* The request: Return the whole listing, line for line, without the pictures in it.

* Data excerpt:
-*-*-

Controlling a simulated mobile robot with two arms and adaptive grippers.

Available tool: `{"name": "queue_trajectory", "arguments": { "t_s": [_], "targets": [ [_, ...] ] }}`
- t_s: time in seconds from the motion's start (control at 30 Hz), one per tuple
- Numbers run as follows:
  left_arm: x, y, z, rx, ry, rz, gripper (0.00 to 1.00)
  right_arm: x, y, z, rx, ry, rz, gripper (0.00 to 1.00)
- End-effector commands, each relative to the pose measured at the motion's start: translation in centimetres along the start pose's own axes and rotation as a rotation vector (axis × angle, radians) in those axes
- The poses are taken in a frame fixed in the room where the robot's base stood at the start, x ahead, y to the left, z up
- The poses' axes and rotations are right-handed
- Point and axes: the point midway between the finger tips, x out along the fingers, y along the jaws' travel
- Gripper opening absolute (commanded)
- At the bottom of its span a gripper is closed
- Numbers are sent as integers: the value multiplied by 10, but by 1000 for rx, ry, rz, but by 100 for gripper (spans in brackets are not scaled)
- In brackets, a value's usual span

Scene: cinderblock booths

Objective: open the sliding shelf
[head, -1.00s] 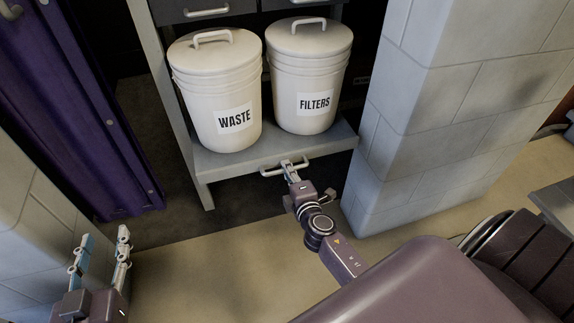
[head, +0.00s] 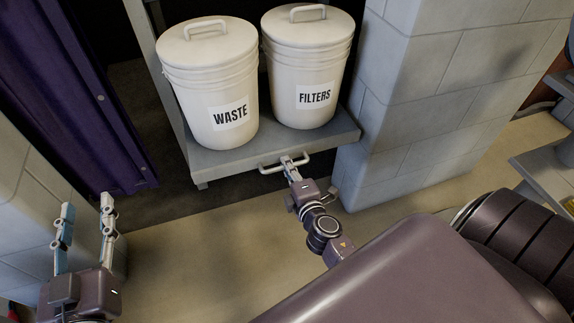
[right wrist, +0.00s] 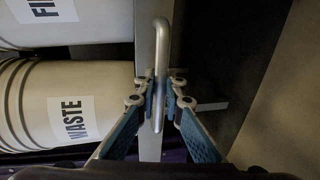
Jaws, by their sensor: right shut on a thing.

-*-*-

* The solution:
Controlling a simulated mobile robot with two arms and adaptive grippers.

Available tool: `{"name": "queue_trajectory", "arguments": { "t_s": [_], "targets": [ [_, ...] ] }}`
- t_s: time in seconds from the motion's start (control at 30 Hz), one per tuple
- Numbers run as follows:
  left_arm: x, y, z, rx, ry, rz, gripper (0.00 to 1.00)
  right_arm: x, y, z, rx, ry, rz, gripper (0.00 to 1.00)
- End-effector commands, each relative to the pose measured at the motion's start: translation in centimetres along the start pose's own axes and rotation as a rotation vector (axis × angle, radians) in those axes
- The poses are taken in a frame fixed in the room where the robot's base stood at the start, x ahead, y to the left, z up
- The poses' axes and rotations are right-handed
- Point and axes: the point midway between the finger tips, x out along the fingers, y along the jaws' travel
- Gripper opening absolute (commanded)
- At the bottom of its span a gripper is closed
- Numbers are sent as integers: the value multiplied by 10, but by 1000 for rx, ry, rz, but by 100 for gripper (spans in brackets are not scaled)
- In brackets, a value's usual span

Scene: cinderblock booths

Objective: open the sliding shelf
[head, -1.00s] 
[head, +0.00s] 
[right wrist, +0.00s] 
Jaws, by their sensor: right shut on a thing.

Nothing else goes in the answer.